Start

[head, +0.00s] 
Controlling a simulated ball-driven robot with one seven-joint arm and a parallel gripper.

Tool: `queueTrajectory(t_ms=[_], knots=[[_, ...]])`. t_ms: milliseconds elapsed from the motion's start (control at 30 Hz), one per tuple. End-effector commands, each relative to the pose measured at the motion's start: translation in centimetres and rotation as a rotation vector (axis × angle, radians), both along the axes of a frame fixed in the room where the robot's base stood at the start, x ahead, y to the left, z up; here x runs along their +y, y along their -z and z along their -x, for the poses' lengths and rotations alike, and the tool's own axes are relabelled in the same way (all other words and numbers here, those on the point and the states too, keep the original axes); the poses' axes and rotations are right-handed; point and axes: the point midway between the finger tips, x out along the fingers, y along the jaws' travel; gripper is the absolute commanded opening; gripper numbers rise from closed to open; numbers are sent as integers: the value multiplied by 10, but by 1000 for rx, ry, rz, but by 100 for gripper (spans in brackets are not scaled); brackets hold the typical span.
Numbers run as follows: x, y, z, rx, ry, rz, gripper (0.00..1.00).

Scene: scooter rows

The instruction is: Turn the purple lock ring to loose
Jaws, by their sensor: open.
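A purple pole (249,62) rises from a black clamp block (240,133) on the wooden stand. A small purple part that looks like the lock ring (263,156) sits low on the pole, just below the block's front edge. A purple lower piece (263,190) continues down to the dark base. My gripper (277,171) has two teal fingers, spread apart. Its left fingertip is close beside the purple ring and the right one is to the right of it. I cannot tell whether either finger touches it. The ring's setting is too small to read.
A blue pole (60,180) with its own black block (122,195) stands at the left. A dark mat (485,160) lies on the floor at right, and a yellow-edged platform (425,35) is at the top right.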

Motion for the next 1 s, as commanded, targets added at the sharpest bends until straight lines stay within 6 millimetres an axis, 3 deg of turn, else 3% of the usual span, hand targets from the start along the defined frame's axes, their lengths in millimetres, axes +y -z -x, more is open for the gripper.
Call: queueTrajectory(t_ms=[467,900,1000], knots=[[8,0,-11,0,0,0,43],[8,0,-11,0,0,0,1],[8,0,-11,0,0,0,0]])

End

> _Work to be completed_
Check each line of the data above for the word "robot" and say how many lines contain it, giving nothing besides the number.

> _Complete response_
2